Tra il potere politico e la libertà individuale esiste una «ontologica contrapposizione» e tale conflitto sta alla base della cultura politica dell’Occidente, la libertà è una dimensione ineliminabile per cui risulta «costante e centrale, tanto che si potrebbe dire che essa viene assunta come il punto fermo e perenne valutare le azioni individuali e collettive.

La libertà non è il potere, non è la legge, non è il diritto, dimensioni, tutte, che hanno il dovere di proteggere la libertà. Cubeddu sottolinea come in Leoni torni una questione assai annosa della filosofia, ossia «l’ontologica contrapposizione tra il potere politico e la libertà individuale». In termini kantiani si potrebbe quasi dire che la libertà è una sorta di noumeno rispetto a tutte le fenomenologie tendenti (vanamente) a esprimerne l’essenza. In altri termini, ciò vuol dire che non esiste la verità di un livello storico, giuridico, etico, filosofico, estetico della libertà, ovvero che non esiste alcuna determinazione materiale o ideale che possa decidere, indicare, sanzionare la sua verità ultima. Esiste invece lo scarto tra qualsiasi livello storico della libertà e la forma pura della coscienza che si dà, rispetto a questo livello, come inquietudine irrisolvibile e universale insofferenza.

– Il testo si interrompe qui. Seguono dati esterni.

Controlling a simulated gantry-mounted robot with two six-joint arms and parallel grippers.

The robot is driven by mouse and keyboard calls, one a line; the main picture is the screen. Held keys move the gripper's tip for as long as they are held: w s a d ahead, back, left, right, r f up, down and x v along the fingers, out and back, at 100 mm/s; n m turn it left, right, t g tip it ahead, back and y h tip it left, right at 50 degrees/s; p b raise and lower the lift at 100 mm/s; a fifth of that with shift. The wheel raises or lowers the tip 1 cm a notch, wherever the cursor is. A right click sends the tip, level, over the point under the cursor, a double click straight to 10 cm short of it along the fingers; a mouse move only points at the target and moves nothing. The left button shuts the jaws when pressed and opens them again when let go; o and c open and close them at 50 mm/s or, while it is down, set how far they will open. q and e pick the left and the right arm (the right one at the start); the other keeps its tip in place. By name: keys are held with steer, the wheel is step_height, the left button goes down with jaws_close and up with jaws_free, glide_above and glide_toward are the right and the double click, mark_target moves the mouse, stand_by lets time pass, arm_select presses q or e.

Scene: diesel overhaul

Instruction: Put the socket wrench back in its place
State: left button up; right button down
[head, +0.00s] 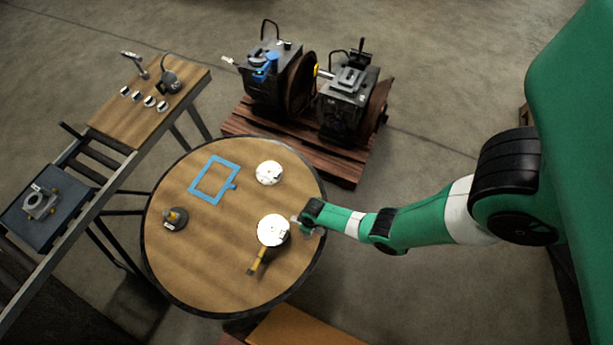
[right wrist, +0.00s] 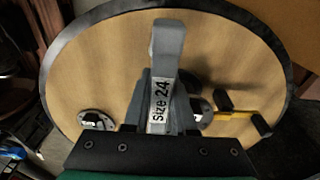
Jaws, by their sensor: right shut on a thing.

Per quanto ci riguarda, precisiamo qui, a titolo di esempio empirico, che la libertà non è il mantenimento della proprietà privata (Locke), né l’abolizione della proprietà privata (Marx); la libertà non è disfarsi della religione (Feuerbach), né conservarla (Rosmini). Ovvero: il mantenimento della proprietà è impedimento alla sua abolizione, tanto come l’abolizione della proprietà è impedimento ad acquisirla; l’esistenza della religione è impedimento a disfarsene, tanto come la privazione della religione è impedimento a ottenerla.